▶ _Supplied data_
++++++++

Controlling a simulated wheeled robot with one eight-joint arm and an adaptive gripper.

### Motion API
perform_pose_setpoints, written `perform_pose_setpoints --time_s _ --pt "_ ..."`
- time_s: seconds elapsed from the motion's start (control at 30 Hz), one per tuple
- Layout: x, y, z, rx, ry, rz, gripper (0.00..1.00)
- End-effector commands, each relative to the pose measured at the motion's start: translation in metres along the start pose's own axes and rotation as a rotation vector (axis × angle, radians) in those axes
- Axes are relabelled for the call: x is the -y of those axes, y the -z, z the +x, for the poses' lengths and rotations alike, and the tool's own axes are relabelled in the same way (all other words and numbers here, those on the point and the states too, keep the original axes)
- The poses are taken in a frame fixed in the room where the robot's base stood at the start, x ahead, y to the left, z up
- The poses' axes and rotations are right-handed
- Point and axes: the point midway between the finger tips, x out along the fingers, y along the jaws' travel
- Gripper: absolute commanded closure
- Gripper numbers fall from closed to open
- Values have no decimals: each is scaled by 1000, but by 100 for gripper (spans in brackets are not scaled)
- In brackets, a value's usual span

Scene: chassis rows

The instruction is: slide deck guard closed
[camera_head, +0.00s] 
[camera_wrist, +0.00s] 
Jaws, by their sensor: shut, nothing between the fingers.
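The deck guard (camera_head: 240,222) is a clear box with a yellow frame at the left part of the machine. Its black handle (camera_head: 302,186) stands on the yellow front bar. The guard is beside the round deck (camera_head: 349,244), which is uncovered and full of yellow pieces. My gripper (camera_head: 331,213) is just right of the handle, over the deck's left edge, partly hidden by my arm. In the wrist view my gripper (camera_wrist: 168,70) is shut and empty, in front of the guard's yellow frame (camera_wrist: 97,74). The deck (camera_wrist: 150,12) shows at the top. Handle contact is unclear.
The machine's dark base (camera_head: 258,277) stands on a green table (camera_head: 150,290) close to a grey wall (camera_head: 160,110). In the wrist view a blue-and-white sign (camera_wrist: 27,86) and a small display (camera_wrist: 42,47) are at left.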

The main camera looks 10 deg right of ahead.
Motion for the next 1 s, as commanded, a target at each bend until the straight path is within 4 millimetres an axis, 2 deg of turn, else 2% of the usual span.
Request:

++++++++

▶ _Aim of the task_
As listed above, the lines from the line with "- Layout: x, y, z, rx, ry, rz, gripper" to the line with "- End-effector commands, each" are to be echoed exactly, with both ends included and nothing added.

▶ _Exercise answer_
- Layout: x, y, z, rx, ry, rz, gripper (0.00..1.00)
- End-effector commands, each relative to the pose measured at the motion's start: translation in metres along the start pose's own axes and rotation as a rotation vector (axis × angle, radians) in those axes

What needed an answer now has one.